_Problem to work on_
Scan the data for "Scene" and copy the lines it appears in.
────────
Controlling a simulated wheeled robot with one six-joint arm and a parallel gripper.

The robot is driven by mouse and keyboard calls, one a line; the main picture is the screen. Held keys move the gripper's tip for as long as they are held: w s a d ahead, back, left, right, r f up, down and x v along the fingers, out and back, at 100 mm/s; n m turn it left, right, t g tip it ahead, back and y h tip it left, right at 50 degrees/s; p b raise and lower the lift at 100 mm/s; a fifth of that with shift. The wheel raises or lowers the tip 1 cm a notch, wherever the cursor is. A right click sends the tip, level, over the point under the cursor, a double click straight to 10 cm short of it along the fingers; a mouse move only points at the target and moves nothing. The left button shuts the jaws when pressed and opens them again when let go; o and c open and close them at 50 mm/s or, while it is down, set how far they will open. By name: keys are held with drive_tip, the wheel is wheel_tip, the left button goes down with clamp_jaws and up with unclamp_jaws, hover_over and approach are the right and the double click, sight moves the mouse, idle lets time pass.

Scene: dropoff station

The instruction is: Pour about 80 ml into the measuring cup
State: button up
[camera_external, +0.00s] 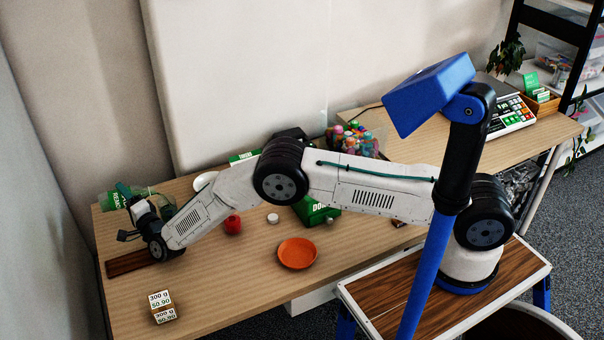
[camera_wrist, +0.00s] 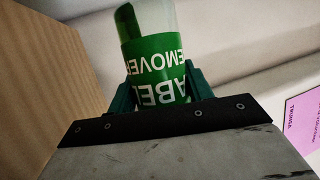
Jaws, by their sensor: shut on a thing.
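A clear bottle with a green "LABEL REMOVER" label (camera_wrist: 155,70) is held in my gripper (camera_wrist: 160,85), whose dark green fingers close on both sides of the label. Dark green liquid shows along the left side of the bottle's clear part. In the external view, my gripper (camera_external: 138,212) is at the far left, above the table, and the bottle (camera_external: 112,200) lies tilted well over, partly hidden by the gripper. I cannot make out a measuring cup in either view. A white round dish or cup (camera_external: 204,181) stands behind my arm, partly hidden.
A brown board (camera_external: 122,264) lies below my gripper. A price block (camera_external: 161,305), an orange bowl (camera_external: 297,253), a red apple-like object (camera_external: 232,225) and a green box (camera_external: 316,211) are on the table. A jar of colourful pieces (camera_external: 355,140) stands behind. The front middle is clear.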

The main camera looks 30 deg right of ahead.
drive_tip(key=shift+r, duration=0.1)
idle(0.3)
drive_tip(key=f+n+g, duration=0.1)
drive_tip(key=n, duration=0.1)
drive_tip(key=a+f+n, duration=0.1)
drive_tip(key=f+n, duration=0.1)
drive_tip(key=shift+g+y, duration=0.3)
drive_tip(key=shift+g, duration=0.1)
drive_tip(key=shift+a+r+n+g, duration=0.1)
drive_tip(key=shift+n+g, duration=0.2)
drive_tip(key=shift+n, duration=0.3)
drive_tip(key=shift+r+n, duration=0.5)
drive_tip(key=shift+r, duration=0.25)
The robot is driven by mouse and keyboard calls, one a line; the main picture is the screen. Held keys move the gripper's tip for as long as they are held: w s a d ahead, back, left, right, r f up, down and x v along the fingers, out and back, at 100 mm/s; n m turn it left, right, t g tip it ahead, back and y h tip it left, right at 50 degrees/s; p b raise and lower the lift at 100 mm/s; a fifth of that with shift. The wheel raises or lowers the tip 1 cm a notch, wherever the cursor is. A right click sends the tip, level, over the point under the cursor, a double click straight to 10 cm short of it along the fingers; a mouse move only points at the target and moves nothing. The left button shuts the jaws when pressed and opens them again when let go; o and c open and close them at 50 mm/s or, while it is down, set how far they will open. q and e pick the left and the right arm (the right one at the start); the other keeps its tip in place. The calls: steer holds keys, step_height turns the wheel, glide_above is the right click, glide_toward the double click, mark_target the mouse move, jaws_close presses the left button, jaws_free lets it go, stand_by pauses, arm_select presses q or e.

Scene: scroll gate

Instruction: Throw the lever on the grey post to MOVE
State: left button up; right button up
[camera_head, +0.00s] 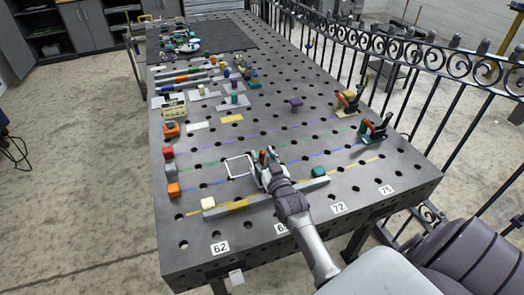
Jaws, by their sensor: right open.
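My right gripper (266,165) is open over the near half of the dark perforated table (330,195). It is beside a white square outline (238,167) and above a long grey bar (265,200) with a yellow section. I cannot make out a grey post with a lever or the word MOVE. Two small orange and dark devices, one farther back (349,101) and one nearer (374,129), stand near the table's right edge, apart from the gripper. A grey block (171,171) sits at the left edge. My left gripper is not in view.
Red (168,153) and orange (174,190) blocks line the left edge. A cream block (208,203) and a green block (318,172) lie near the bar. Several bars and blocks lie farther back. A black scrolled railing (440,60) runs along the right side.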

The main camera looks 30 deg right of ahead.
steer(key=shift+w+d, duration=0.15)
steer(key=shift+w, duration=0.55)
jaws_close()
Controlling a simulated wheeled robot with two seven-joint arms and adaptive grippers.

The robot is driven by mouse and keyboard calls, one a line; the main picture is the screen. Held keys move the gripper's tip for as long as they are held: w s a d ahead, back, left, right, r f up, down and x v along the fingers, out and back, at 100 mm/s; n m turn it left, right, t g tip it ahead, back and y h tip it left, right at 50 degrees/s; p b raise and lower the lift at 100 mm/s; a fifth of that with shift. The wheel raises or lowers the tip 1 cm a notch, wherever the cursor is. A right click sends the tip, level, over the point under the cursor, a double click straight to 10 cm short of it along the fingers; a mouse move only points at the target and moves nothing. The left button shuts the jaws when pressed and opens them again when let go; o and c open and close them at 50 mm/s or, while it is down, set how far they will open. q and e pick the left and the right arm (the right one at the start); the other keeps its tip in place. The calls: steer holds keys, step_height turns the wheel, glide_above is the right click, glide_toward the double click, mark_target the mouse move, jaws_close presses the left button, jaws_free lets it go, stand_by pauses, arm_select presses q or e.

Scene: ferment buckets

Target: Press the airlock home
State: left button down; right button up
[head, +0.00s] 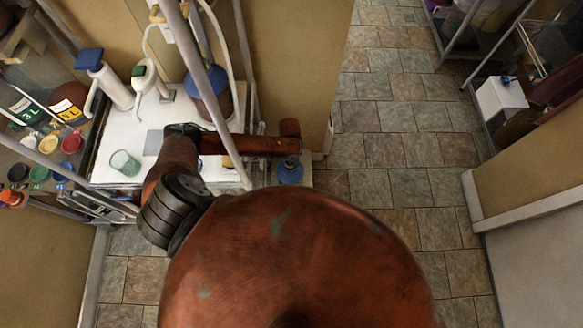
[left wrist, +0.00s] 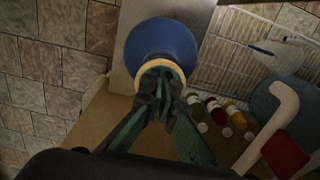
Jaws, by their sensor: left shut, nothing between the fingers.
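A blue, round-topped bucket (head: 290,175) stands on a small pale ledge at the right end of the bench. In the left wrist view the blue top (left wrist: 160,42) fills the upper middle, with a cream-yellow ring (left wrist: 148,70) at its near side. My left gripper (left wrist: 161,84) is shut and empty, its dark green fingertips at or just above this ring. I cannot tell whether they touch it. In the head view the left gripper (head: 290,149) is small, above the bucket. I cannot make out the airlock separately; the fingers may hide it. My right gripper is not in view.
A white bench (head: 110,165) holds a clear glass (head: 125,162), a white pump bottle (head: 110,85) and a brown jar with a blue lid (head: 208,100). Metal poles rise in front of it. Coloured cups (head: 71,143) sit on the left rack. Tiled floor (head: 390,150) is clear at right.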

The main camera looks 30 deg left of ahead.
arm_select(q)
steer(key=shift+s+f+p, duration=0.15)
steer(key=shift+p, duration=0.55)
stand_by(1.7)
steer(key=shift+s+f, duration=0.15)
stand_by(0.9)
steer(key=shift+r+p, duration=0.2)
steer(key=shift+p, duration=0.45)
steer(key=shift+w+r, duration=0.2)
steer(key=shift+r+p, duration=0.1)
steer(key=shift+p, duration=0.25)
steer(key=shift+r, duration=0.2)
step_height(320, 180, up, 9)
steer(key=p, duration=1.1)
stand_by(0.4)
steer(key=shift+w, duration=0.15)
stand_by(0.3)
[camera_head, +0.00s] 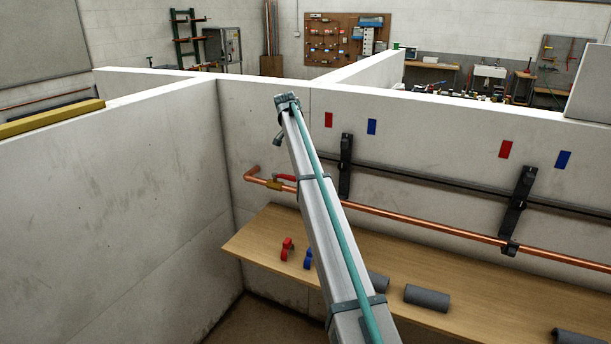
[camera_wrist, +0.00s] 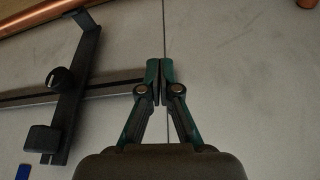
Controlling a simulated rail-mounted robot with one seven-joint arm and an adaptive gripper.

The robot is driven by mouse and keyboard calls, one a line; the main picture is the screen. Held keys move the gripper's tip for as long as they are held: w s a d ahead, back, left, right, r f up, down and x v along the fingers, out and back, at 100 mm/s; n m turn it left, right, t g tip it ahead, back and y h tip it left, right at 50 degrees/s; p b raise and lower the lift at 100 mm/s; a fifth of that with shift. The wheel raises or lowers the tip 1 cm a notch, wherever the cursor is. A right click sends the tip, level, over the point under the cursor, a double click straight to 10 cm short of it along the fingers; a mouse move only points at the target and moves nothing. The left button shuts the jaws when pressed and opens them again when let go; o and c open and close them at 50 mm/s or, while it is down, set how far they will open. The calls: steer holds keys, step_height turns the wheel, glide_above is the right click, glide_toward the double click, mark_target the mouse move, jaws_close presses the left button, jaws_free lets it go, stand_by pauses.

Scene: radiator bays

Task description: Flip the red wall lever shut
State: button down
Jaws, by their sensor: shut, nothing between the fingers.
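The red wall lever (camera_head: 285,177) is in the head view, on a brass valve (camera_head: 274,185) in the copper pipe along the wall. The lever appears to lie nearly along the pipe, pointing right. Part of that pipe is hidden behind my arm. In the wrist view my gripper (camera_wrist: 160,72) is shut and empty, in front of bare grey wall at a panel seam. The lever does not show in the wrist view. In the head view my fingers cannot be made out; my arm reaches up in front of the wall, right of the lever.
In the wrist view a black bracket (camera_wrist: 75,95) and dark rail stand left of my gripper, and the copper pipe (camera_wrist: 60,14) crosses the top left. A wooden bench (camera_head: 262,232) below the lever carries a red clip (camera_head: 287,248), a blue clip (camera_head: 308,258) and grey cylinders (camera_head: 427,297).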

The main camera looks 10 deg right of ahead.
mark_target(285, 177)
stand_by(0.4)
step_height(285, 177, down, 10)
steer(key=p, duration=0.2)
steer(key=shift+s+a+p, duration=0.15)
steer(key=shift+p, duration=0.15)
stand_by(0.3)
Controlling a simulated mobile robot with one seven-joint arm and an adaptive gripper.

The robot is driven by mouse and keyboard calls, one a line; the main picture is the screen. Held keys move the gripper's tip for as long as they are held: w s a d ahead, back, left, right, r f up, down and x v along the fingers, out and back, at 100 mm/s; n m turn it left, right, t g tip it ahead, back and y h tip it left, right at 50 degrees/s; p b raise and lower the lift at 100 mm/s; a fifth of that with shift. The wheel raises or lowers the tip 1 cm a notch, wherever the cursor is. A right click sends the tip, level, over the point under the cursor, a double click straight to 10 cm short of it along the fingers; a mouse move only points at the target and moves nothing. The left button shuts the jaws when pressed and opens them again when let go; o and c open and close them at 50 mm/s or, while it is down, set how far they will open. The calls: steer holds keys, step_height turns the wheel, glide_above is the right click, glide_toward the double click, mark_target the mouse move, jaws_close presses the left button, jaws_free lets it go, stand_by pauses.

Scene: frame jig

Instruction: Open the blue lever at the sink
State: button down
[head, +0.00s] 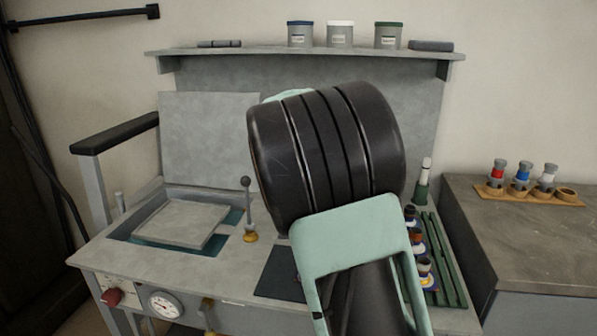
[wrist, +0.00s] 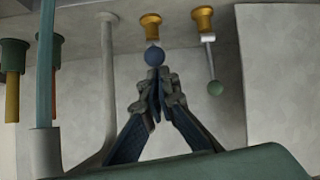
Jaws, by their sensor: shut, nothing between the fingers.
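In the wrist view, the blue lever has a round blue knob (wrist: 154,57) on a short stem below a brass fitting (wrist: 151,20). My gripper (wrist: 158,88) is shut and empty, its fingertips just below the blue knob in the picture. I cannot tell whether they touch it. A second lever with a green knob (wrist: 215,88) hangs from another brass fitting (wrist: 202,18) to the right. In the head view my arm hides my gripper, and I cannot make out the blue lever there.
The head view shows a grey bench (head: 130,250) with a recessed basin, a dark-knobbed lever (head: 246,205), a gauge (head: 165,305) and a red knob (head: 112,297). Bottles stand at the right. In the wrist view, a pale post (wrist: 107,85) and green-and-yellow parts (wrist: 14,75) are left of my fingers.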

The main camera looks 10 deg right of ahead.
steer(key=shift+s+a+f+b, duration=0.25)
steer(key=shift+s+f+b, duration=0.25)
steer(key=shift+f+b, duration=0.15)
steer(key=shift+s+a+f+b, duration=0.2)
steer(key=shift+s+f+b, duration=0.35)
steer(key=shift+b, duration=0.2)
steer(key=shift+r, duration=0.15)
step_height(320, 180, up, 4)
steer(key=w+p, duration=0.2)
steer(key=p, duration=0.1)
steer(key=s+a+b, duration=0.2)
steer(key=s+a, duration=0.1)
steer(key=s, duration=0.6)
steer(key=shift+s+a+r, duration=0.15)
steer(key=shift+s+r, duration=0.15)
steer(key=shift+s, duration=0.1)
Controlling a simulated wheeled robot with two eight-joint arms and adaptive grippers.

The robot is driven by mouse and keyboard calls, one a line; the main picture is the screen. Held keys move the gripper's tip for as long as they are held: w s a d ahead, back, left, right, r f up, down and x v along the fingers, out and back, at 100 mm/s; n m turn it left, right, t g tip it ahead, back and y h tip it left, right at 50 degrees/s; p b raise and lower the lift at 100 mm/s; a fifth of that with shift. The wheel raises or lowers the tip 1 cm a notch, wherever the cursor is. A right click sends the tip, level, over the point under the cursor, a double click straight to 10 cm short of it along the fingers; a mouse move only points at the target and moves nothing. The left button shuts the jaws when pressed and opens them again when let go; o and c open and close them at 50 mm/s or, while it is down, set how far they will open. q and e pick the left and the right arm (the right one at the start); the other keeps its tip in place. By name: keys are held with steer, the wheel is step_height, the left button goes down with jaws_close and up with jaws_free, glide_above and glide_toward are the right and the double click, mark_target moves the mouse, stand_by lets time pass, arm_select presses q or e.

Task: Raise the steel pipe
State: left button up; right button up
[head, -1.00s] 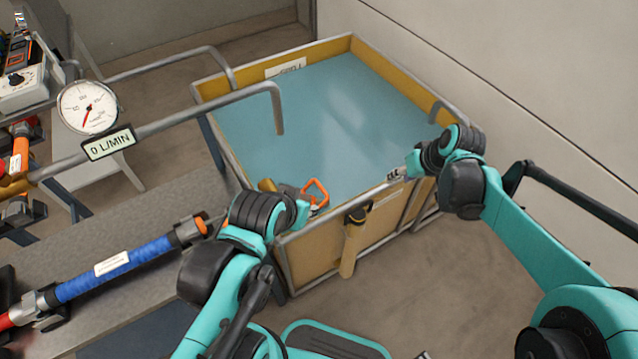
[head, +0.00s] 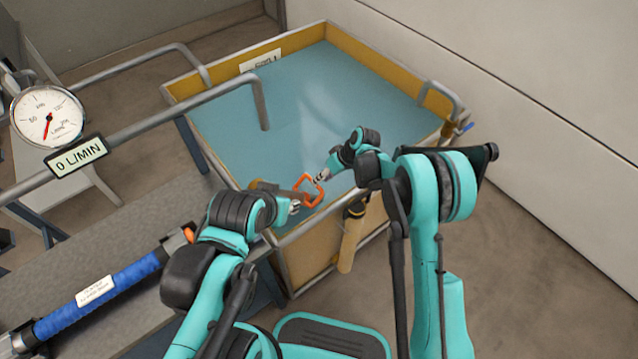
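Grey steel pipes stand at the water tank (head: 215,165); I cannot tell which one the task means. One long pipe (head: 185,113) runs from the gauge and bends down over the water. Another pipe (head: 150,60) arches over the tank's back left edge, and a short bent pipe (head: 440,90) hooks over the right corner. My right gripper (head: 318,179) is beside an orange loop handle (head: 309,190) at the tank's front, perhaps touching it. My left gripper (head: 295,208) is just left of the handle, low by the front rim. Both grippers' fingers are too small to read.
A round gauge (head: 47,117) and a "0 L/MIN" sign (head: 76,157) stand at left. A blue-sleeved tool (head: 115,287) lies on the grey bench (head: 60,262). A beige tube (head: 351,245) hangs on the tank's front. The floor at right is clear.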

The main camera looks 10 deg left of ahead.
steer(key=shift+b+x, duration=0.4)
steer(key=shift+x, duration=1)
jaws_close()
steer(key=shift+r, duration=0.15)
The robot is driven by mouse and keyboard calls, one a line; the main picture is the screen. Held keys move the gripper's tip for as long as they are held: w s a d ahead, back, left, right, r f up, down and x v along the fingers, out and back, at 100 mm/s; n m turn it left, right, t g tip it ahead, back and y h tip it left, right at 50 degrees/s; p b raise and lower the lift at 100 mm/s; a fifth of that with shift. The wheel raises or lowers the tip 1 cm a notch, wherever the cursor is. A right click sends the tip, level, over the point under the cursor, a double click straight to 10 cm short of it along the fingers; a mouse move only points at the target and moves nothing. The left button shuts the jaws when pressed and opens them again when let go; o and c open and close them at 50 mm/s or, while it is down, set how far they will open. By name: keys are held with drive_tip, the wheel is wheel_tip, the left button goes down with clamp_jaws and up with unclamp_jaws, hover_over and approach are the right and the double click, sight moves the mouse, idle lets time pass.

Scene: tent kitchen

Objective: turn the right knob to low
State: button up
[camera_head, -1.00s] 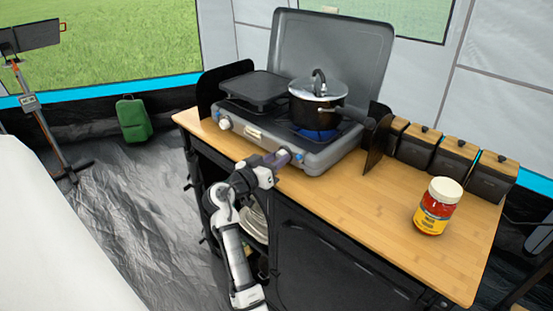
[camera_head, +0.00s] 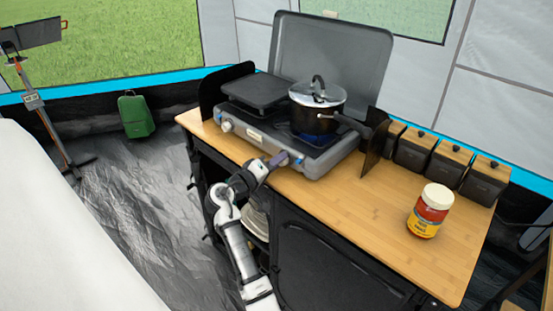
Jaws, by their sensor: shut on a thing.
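The grey camping stove (camera_head: 262,137) stands on the wooden counter with its lid raised. A left knob (camera_head: 226,125) shows on its front panel. The right knob (camera_head: 299,162) is at the right end of the front panel, mostly hidden by my gripper. My gripper (camera_head: 286,158) reaches up from the front and is shut on the right knob. A blue flame (camera_head: 322,140) shows under the black pot (camera_head: 317,108) on the right burner. The knob's exact angle is too small to tell.
A dark griddle plate (camera_head: 256,91) covers the left burner. The pot's handle points right, toward the side windscreen (camera_head: 377,142). Dark canisters (camera_head: 414,150) and a red and yellow jar (camera_head: 430,211) stand on the counter (camera_head: 350,205) to the right. The counter front is clear.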

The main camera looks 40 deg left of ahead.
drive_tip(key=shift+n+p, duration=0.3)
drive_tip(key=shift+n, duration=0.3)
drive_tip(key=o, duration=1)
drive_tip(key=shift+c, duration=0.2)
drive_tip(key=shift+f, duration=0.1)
────────
_Solution for this task_
Scene: dropoff station
Scene: scroll gate
Scene: ferment buckets
Scene: radiator bays
Scene: frame jig
Scene: tent kitchen

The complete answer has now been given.